Now into its second quarter-century, the British Police Symphony Orchestra has achieved marvels in terms of educational outreach, artistic aspiration, and charitable work, and Saturday's event in aid of the Longlands Care Farm near Worcester and its support of disadvantaged young people was a heartwarming example of just what BPSO is all about.

This Celebration of British Music was certainly designed to be a crowd-pleaser, with a finale crammed with Last Night of the Proms-type favourites after a first half beginning with an uneven account of Bax's Tintagel. There were some delicate touches here, conductor Richard Jenkinson drawing some shapely phrasing in his perceptive grip over incident, but there were also some overpowering decibel-levels in this stentorian acoustic which needs no encouragement to aggrandise things.

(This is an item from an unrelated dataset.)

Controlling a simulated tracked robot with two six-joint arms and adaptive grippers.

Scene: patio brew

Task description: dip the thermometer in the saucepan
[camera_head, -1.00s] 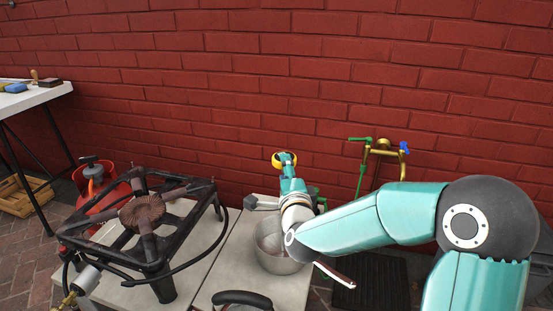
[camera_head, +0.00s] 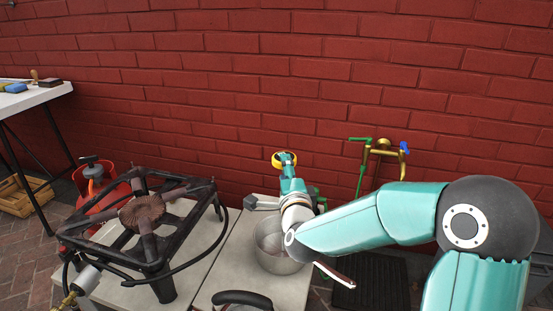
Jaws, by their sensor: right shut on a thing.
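The metal saucepan (camera_head: 268,258) stands on the pale table in the middle, with its handle (camera_head: 336,273) pointing to the lower right. My right arm reaches in from the right, and its wrist covers part of the pan's opening. My right gripper (camera_head: 288,165) is at the far end of that wrist, beyond the pan in the picture, small and partly hidden. It is shut on a thing that I take to be the thermometer; a yellow-rimmed round part (camera_head: 278,163) shows there. No thermometer stem can be made out. My left gripper is out of view.
A black gas burner stand (camera_head: 148,210) is left of the pan, with a red gas bottle (camera_head: 98,187) behind it. A black curved handle (camera_head: 243,297) shows at the front edge. A brass tap (camera_head: 383,150) is by the brick wall. A grey object (camera_head: 263,203) lies behind the pan.

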Then came the evening's most important offering, sitting perhaps uncomfortably in this basically "pop" context, the premiere of Graham Parlett's orchestration of Ian Venables' Remember This. In its original version for soprano, tenor, piano and string quartet, this cantata setting Andrew Motion's poem reflecting on the life of Queen Elizabeth the Queen Mother was first given to huge acclaim at the Cheltenham International Festival (appropiately, given the QM's annual presence at the horse-racing festival there) a few years ago.

Despite the accomplishment of Parlett's orchestration, in its current format the concept doesn't work. There are certainly some vivid instrumental solos (gurgling bass-clarinet, plangent cor anglais and helterskelter percussion come to mind), but the general impression is one of colouristic monotony in this generally slow-moving piece, far removed from the percussive edginess of the original piano-and-strings writing, and certainly devoid of the audience's actual emotional involvement in witnessing the chamber players' activities.

Diction from soloists Claire Prewer and Richard Coxon suffered in this overpowering acoustic, and it didn't help that the printed texts had been subject to some kind of gremlin. But full marks to the remarkable BPSO for featuring this important inclusion, and I shall follow their activities with interest.